Supplied material:
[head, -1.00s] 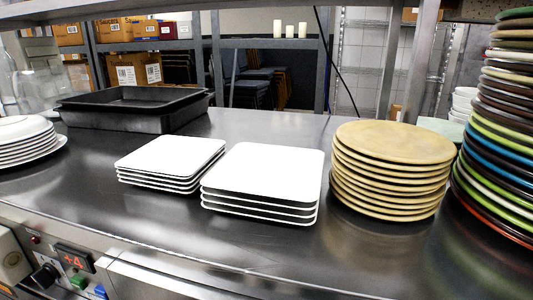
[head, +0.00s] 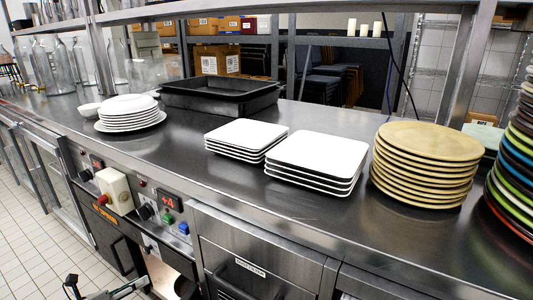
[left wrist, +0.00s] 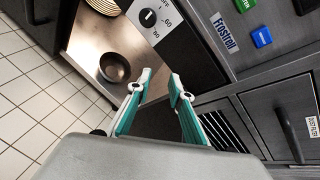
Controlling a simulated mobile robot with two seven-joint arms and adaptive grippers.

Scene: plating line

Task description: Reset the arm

Problem details:
Keep the pictures out of the copy and write out the data exactly as it stands.

Completed task:
[head, -1.00s] 
[head, +0.00s] 
[left wrist, +0.00s] 
Controlling a simulated mobile robot with two seven-joint arms and adaptive grippers.

Scene: plating line

Task description: Reset the arm

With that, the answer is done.